Start of The records
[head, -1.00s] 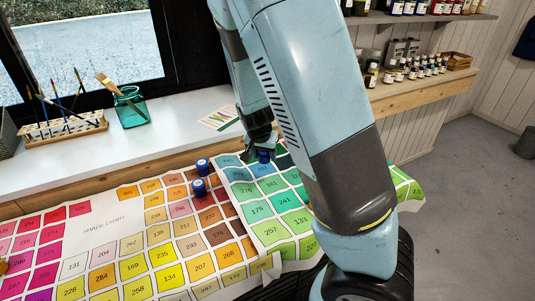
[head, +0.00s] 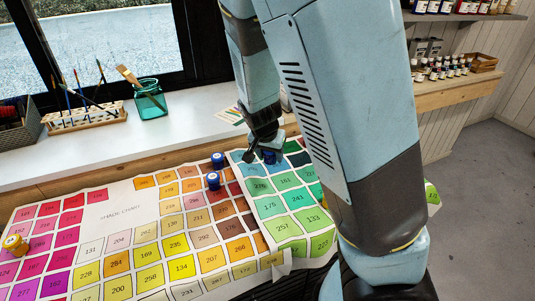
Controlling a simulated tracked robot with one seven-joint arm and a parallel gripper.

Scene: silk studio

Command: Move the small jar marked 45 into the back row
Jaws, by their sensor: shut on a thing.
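My gripper (head: 264,145) is over the far part of the shade chart, partly hidden by my own arm. It is shut on a small blue jar (head: 269,157), which sits low between the fingers at the blue-green squares. I cannot tell whether this jar touches the chart. Two other blue jars with pale lids stand to its left, one farther back (head: 218,160) and one nearer (head: 213,181). No jar number is legible at this size.
The shade chart (head: 120,212) covers the table, with a raised overlapping sheet edge at its middle. Behind it, a white sill holds a brush rack (head: 85,119) and a teal glass jar with a brush (head: 150,103). Shelves of small bottles (head: 440,68) are at the right.

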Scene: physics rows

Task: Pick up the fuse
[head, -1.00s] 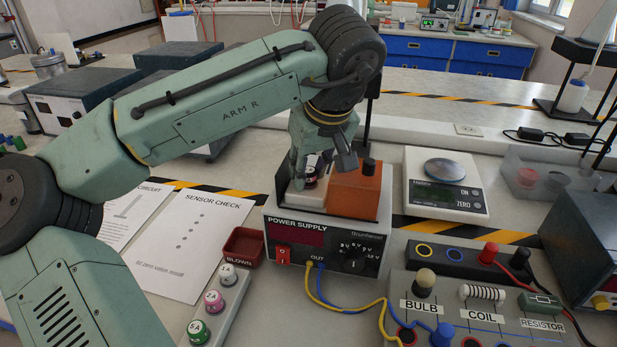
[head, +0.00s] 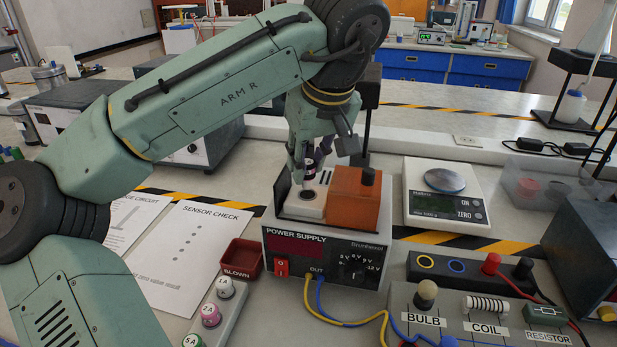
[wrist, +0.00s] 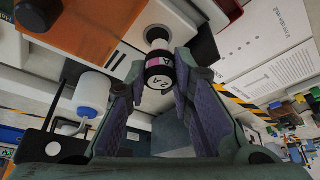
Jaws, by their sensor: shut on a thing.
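My gripper (head: 312,160) is over the white fuse block on top of the power supply (head: 300,245), fingers pointing down. It is shut on the fuse (wrist: 159,74), a short cylinder with a dark body, a pink band and a white cap marked 2A. In the head view the fuse (head: 309,174) shows small between the fingertips, upright and partly hidden. Just below it the round dark socket (head: 307,194) shows in the white block (head: 290,207). In the wrist view the socket (wrist: 157,34) lies just beyond the fuse's far end.
An orange block (head: 352,194) stands right beside the socket. A red tray labelled BLOWN (head: 243,257) is left of the supply. A rack (head: 226,310) of 1A, 2A and 5A fuses stands in front. A scale (head: 435,212) and a circuit board (head: 460,318) are right.

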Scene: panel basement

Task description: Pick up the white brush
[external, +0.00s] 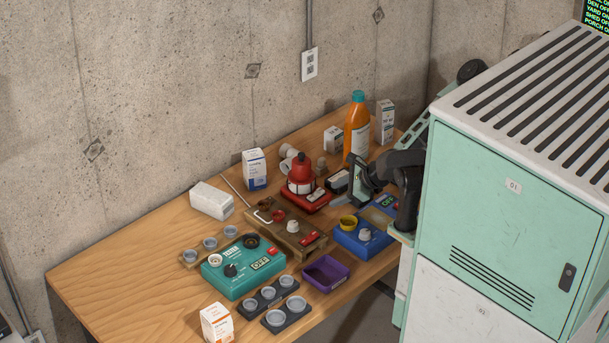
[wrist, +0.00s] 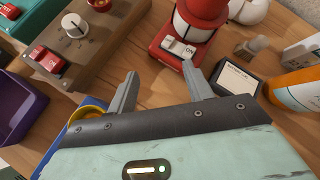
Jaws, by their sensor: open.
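I cannot make out a clear white brush in either view. A white oblong block (external: 212,200) lies at the back left of the wooden table; I cannot tell whether it is a brush. White rounded pieces (external: 288,151) lie behind the red device (external: 303,180), and part of them shows at the top of the wrist view (wrist: 250,10).
A teal box (external: 243,267), a purple tray (external: 326,273) and a blue box (external: 362,240) stand along the front. An orange bottle (external: 357,128) and a white carton (external: 385,122) stand at the back right. The table's left end (external: 120,260) is clear.

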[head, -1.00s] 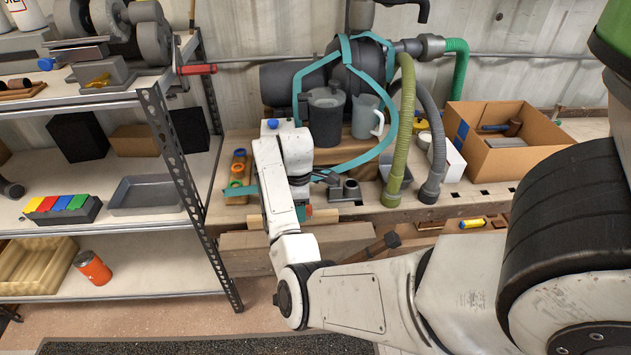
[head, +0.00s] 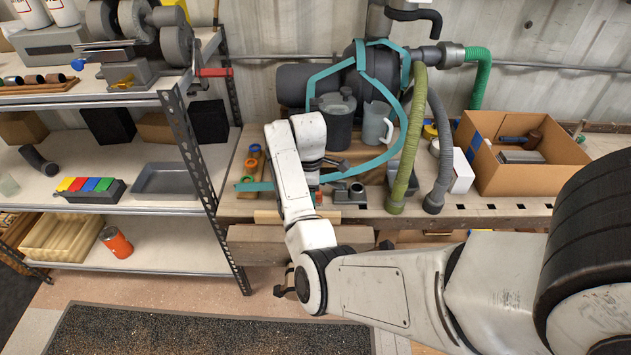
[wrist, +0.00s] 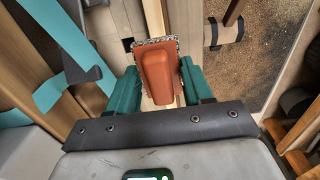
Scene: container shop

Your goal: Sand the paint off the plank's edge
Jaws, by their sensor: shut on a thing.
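My gripper (wrist: 161,82) has two green fingers, shut on an orange-red sanding block (wrist: 155,72) with a gritty grey edge. In the wrist view the block lies over a narrow pale wooden plank (wrist: 154,16) that runs away from me. I cannot tell whether the block touches the plank, and paint on its edge is not clear. In the head view, pale wood, likely the plank's end (head: 266,217), shows at the bench's front edge. My arm mostly hides the gripper there.
The workbench (head: 480,207) carries a grey jug (head: 375,125), a dark canister (head: 336,120), upright green and grey hoses and an open cardboard box (head: 560,160). A teal strap (head: 350,172) loops close around my wrist. A metal shelf (head: 190,150) stands left. A dark mat (head: 200,330) lies on the floor.

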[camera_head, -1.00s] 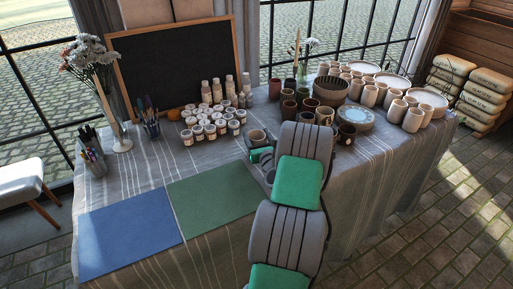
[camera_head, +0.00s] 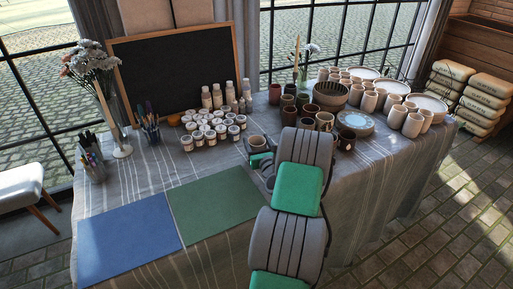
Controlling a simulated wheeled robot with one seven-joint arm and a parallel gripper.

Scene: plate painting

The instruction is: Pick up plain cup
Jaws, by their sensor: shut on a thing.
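A plain tan-grey cup (camera_head: 257,142) is at the end of my arm, over the middle of the table. My gripper (camera_head: 262,158) is shut on this cup; a green finger part shows just below it. My grey and green arm hides much of the gripper. Whether the cup is clear of the cloth cannot be told. More plain beige cups (camera_head: 412,124) stand at the right end of the table, and darker glazed cups (camera_head: 289,116) stand behind my arm.
A green mat (camera_head: 213,197) and a blue mat (camera_head: 128,238) lie at the front left. Paint jars (camera_head: 212,130), bottles, a blackboard (camera_head: 178,75), a flower vase (camera_head: 118,125) and brush holders stand behind. A blue plate (camera_head: 355,124) lies right of my arm.

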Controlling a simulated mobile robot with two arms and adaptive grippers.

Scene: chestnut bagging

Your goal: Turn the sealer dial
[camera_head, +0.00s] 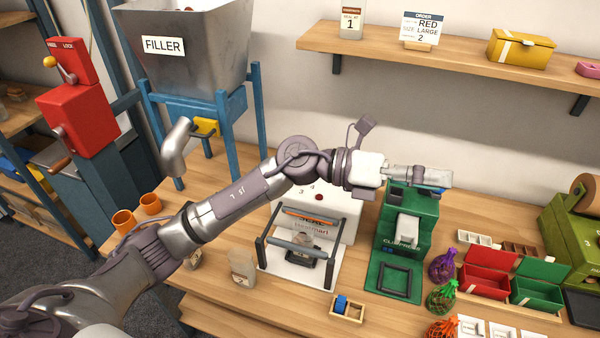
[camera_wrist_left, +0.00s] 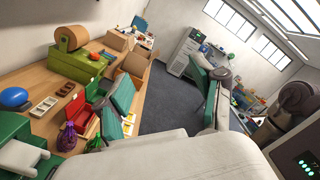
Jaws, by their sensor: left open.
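The sealer (camera_head: 345,222) is a white machine with a dark-framed bar press in front, at the middle of the table in the head view. Small numbers and a red round spot (camera_head: 318,197) show on its top. My left gripper (camera_head: 448,178) is right of the sealer, above the green clipper (camera_head: 391,250). In the left wrist view its two teal-padded fingers (camera_wrist_left: 163,72) stand apart with nothing between them. My right gripper is in neither view.
Red box (camera_head: 482,283), green box (camera_head: 537,292) and several netted bags (camera_head: 442,266) lie right of the clipper. The filler (camera_head: 190,45) and red machine (camera_head: 78,110) are at left. A wooden shelf (camera_head: 460,62) hangs above.

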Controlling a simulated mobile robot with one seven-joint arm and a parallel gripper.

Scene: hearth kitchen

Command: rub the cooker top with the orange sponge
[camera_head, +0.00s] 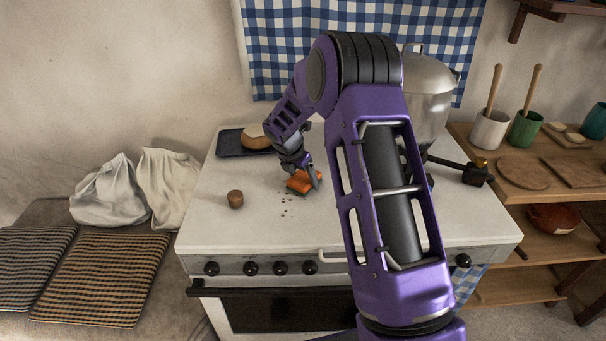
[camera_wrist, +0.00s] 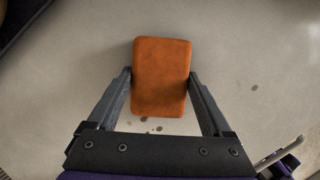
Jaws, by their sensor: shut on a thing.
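The orange sponge (camera_head: 300,183) is at the white cooker top (camera_head: 265,225), left of the middle in the head view. My gripper (camera_head: 307,180) is shut on it. In the wrist view the sponge (camera_wrist: 161,78) sits between the two fingers of my gripper (camera_wrist: 161,84), one on each long side. Small dark specks (camera_head: 287,207) lie on the cooker top just in front of the sponge, and some show beside it in the wrist view. I cannot tell whether the sponge touches the surface. My arm hides part of the cooker top's right side.
A dark tray (camera_head: 232,143) with a bread-like item (camera_head: 254,139) lies at the back left of the cooker. A large metal pot (camera_head: 428,95) stands behind my arm. A dark-handled object (camera_head: 472,173) is at the right.

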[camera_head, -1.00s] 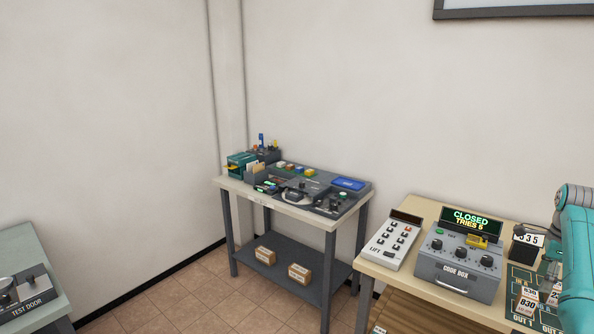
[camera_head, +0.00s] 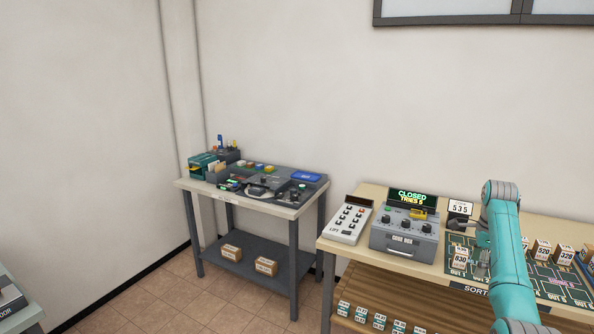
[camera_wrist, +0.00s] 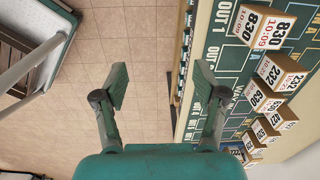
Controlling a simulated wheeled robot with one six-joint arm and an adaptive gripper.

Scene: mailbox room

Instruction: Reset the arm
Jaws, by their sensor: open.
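My gripper (camera_wrist: 160,78) is open in the wrist view, its two green fingers spread wide with nothing between them. In the head view my teal arm (camera_head: 505,255) stands over the sorting table, right of the code box; the fingers are hard to make out there.
The sorting board (camera_head: 545,285) bears several numbered boxes, including an 830 box (camera_wrist: 265,25). The code box (camera_head: 405,233) reads CLOSED, TRIES 5. The lift panel (camera_head: 350,222) stands beside it. A grey side table (camera_head: 225,195) stands left; floor between is clear.
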End of The records
Copy out each line of the material that holds the word "Task".

**The answer:**
Task: Pick up the fuse
Task description: Pick up the white brush

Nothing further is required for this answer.